==== SUPPLIED INFORMATION
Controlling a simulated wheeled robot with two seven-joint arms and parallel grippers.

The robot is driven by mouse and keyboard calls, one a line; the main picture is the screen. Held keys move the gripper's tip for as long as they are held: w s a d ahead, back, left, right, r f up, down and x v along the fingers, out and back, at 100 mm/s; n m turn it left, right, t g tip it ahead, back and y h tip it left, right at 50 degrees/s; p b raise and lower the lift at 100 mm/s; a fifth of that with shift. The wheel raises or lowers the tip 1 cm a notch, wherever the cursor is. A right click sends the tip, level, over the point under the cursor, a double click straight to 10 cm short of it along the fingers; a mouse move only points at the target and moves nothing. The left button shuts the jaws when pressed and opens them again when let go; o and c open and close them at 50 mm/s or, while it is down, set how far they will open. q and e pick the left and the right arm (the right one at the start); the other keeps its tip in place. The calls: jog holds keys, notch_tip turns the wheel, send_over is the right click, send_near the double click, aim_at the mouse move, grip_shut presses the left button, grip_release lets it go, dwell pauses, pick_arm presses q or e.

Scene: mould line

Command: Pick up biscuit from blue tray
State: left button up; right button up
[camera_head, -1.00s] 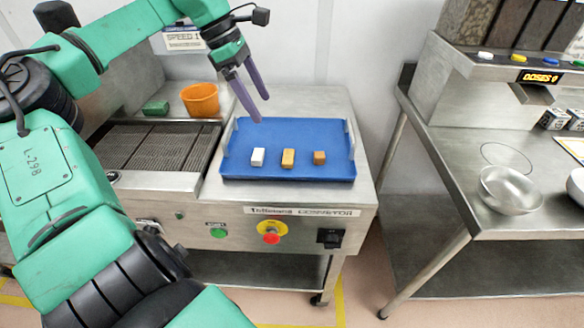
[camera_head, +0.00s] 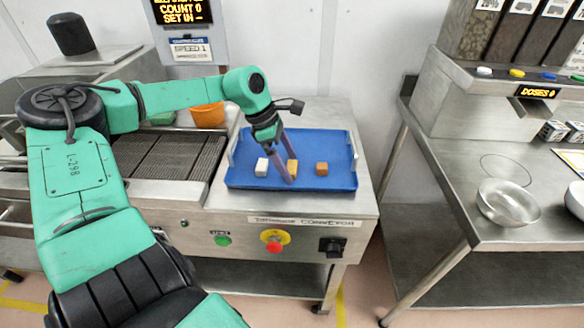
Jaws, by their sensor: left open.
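The blue tray (camera_head: 338,150) lies on the steel conveyor table. I cannot tell for sure which is the biscuit. My right gripper is not in view.
The tray has raised side handles. An orange tub (camera_head: 208,115) and a conveyor belt (camera_head: 165,155) are to the left. A red stop button (camera_head: 273,246) is on the front panel. A steel table with a bowl (camera_head: 507,203) stands at the right, across a gap.

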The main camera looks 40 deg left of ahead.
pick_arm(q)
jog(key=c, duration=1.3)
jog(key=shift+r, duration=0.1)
========
- **DIRECTIONS FOR THIS TASK**:
Repeat the full listing above exactly, with no pictures in the copy.

- **ANSWER BELOW**:
Controlling a simulated wheeled robot with two seven-joint arms and parallel grippers.

The robot is driven by mouse and keyboard calls, one a line; the main picture is the screen. Held keys move the gripper's tip for as long as they are held: w s a d ahead, back, left, right, r f up, down and x v along the fingers, out and back, at 100 mm/s; n m turn it left, right, t g tip it ahead, back and y h tip it left, right at 50 degrees/s; p b raise and lower the lift at 100 mm/s; a fifth of that with shift. The wheel raises or lowers the tip 1 cm a notch, wherever the cursor is. A right click sends the tip, level, over the point under the cursor, a double click straight to 10 cm short of it along the fingers; a mouse move only points at the target and moves nothing. The left button shuts the jaws when pressed and opens them again when let go; o and c open and close them at 50 mm/s or, while it is down, set how far they will open. q and e pick the left and the right arm (the right one at the start); the other keeps its tip in place. The calls: jog holds keys, notch_tip turns the wheel, send_over is the right click, send_near the double click, aim_at the mouse move, grip_shut presses the left button, grip_release lets it go, dwell pauses, pick_arm presses q or e.

Scene: mould line

Command: Pick up biscuit from blue tray
State: left button up; right button up
[camera_head, -1.00s] 
[camera_head, +0.00s] 
Jaws, by their sensor: left open.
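The blue tray (camera_head: 338,150) lies on the steel conveyor table. I cannot tell for sure which is the biscuit. My right gripper is not in view.
The tray has raised side handles. An orange tub (camera_head: 208,115) and a conveyor belt (camera_head: 165,155) are to the left. A red stop button (camera_head: 273,246) is on the front panel. A steel table with a bowl (camera_head: 507,203) stands at the right, across a gap.

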The main camera looks 40 deg left of ahead.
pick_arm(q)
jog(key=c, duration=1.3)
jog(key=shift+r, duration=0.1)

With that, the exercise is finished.